If a producer received a call from Madonna, he would do anything to keep the Material Girl happy, right? Not so for Paris-based veteran Mirwais Ahmadzai. When Madonna called on his production skills for her 2000 release, Music (Warner Bros.), the admittedly underground artist Mirwais was relieved that his trademark hypnotic grooves and retro sounds didn't end up on the chopping block.
“I was happy when she called,” Mirwais says, “not just for the fame and money, but because I knew we could do some really great music together. With Madonna, I didn't have any pressure, because she asked first about [my single] ‘Disco Science,’ which is an extreme track. If she liked that, then I knew she would not change me. You don't call me if you want me to change.”

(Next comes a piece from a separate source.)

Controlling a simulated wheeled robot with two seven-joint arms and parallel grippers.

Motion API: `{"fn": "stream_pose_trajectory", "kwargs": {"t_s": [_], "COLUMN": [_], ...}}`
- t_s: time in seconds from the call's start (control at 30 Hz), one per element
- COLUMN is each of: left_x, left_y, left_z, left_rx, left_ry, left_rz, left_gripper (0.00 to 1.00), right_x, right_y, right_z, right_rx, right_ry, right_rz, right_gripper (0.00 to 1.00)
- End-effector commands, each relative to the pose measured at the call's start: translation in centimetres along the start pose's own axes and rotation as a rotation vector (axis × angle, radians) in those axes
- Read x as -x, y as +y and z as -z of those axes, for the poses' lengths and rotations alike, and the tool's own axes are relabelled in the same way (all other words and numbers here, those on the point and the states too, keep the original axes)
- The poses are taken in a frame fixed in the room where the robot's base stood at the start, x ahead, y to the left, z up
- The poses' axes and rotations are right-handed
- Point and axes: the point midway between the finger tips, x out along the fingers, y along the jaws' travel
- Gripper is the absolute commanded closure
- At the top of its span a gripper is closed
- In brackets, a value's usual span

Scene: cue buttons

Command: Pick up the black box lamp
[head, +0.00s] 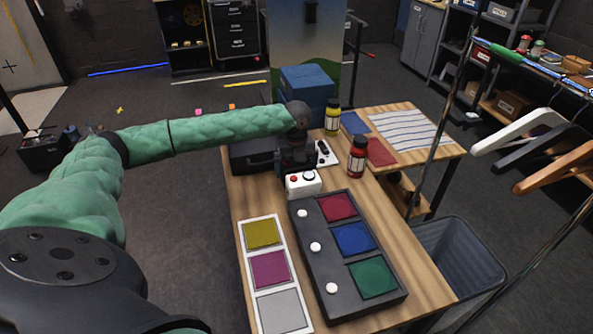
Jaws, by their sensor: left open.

“Disco Science,” the opening track to Mirwais' album, Production (Epic, 2000), also appears in Madonna's husband Guy Ritchie's punch-drunk film epic Snatch. With its loping beat, swerving scratch guitar and what sounds like a sarcastic alien crying for help, “Disco Science” is a gooey slab of French house that combines the funk of Chic with the primitive man-machine tones of Kraftwerk. Yet Production's nine tracks are shockingly romantic. It's a perfect meeting of weirdly warm tones and subtle electronica — with beats so sexy you could dance in slow motion at zero gravity. “Naive Song” matches tripping acoustic guitars with squirming synths. The underwater funk of “V.I.” recalls Velvet Underground grooving with electronic composer Morton Subotnick. “Definitive Beat” is a pounding sound clash of scattershot snare drums and reverberating guitars. Production also includes the beautiful “Paradise,” a woozy outerspace tribute to emotional dislocation that Madonna ended up including on Music.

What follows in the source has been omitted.